I do think Kathy is the “hope” of the play and closer to where many women were going in the 1970’s. She is examining her life and her past and she is unsure what she wants, which is good. She is not satisfied with her existence and that makes her an explorer. Joanne and
Mary are straight lines (they will change later) but Kathy is already evolving in scene three. She has gone through a liberation of sorts and has a long way to go. She invites her best friends from growing up to get together to see if they have changed or if they are feeling anything similar what she is going through. They are not. It is part of Kathy’s process of “letting go” to see what her best friends from high school and college are like now. She sees they can’t understand at all what she is feeling. They have the past in common, but very little ties them together in the present. Kathy is exactly where women’s movement was when the play opened. She is liberating herself from the cliched ideas of women’s roles in society. She is going through a journey into understanding who she is and not what society tells her to be.
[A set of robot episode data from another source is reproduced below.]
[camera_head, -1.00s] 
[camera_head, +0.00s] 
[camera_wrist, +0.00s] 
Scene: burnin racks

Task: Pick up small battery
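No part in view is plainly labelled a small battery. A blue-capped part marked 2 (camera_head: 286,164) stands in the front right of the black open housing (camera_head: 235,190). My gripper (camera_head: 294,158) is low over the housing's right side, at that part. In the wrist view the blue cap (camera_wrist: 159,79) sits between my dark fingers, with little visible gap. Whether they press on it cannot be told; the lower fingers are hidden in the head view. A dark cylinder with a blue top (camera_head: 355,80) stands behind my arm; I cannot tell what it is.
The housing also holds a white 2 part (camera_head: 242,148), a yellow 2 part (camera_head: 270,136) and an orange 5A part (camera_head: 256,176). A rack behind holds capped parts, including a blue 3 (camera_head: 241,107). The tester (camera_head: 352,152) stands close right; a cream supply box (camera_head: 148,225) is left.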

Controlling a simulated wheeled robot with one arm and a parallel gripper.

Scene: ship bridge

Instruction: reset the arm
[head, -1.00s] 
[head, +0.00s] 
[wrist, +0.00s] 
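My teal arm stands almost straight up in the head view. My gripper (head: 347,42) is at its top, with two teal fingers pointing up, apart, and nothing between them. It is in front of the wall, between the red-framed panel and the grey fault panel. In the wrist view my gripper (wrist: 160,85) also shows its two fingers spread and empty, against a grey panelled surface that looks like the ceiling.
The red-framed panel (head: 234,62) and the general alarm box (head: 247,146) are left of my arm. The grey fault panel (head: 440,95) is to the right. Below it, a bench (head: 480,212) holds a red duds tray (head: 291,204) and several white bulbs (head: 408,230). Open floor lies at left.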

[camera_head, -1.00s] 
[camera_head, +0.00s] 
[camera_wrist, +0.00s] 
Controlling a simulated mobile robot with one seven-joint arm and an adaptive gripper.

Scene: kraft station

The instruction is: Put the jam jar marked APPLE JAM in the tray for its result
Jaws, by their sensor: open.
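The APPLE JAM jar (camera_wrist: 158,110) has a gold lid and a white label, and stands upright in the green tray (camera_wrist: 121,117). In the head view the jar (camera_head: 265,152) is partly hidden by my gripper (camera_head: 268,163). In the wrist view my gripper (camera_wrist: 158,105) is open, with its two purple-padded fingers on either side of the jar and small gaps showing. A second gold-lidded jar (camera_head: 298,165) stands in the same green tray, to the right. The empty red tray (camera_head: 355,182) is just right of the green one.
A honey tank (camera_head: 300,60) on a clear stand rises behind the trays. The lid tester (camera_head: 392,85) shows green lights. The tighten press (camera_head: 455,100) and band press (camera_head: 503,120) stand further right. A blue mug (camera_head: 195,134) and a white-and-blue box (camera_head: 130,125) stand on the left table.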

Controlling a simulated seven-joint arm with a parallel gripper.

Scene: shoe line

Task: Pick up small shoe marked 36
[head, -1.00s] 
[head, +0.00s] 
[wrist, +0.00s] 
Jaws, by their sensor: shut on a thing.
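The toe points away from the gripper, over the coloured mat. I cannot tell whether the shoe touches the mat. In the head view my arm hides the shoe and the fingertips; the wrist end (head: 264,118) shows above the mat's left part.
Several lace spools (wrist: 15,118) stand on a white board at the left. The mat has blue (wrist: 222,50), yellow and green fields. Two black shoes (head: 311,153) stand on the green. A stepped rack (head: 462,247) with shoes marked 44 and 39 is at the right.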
More than 30 years after the play premiered, you collaborated with composer/lyricist David Kirshenbaum to create Vanities: The Musical. Had you always hoped to create a musical from your play?

Not really. I had been approached several times by people about making it into a musical. Some famous Broadway composers and directors had talked to me about it. I didn’t see how making it a musical would add much to the story. Then I met David and he asked if he could musicalize a few ideas as an experiment. He did and he showed enormous love and respect for the play and the characters. I began to see the musical journey was different from the play and it was a wonderful way to express some new things about these people. David knew that I didn’t want the musical to be like Grease. It’s not really about high school. It’s about three people who are trying to navigate life in a changing world and have no idea how to do it. They were given the wrong set of rules in life.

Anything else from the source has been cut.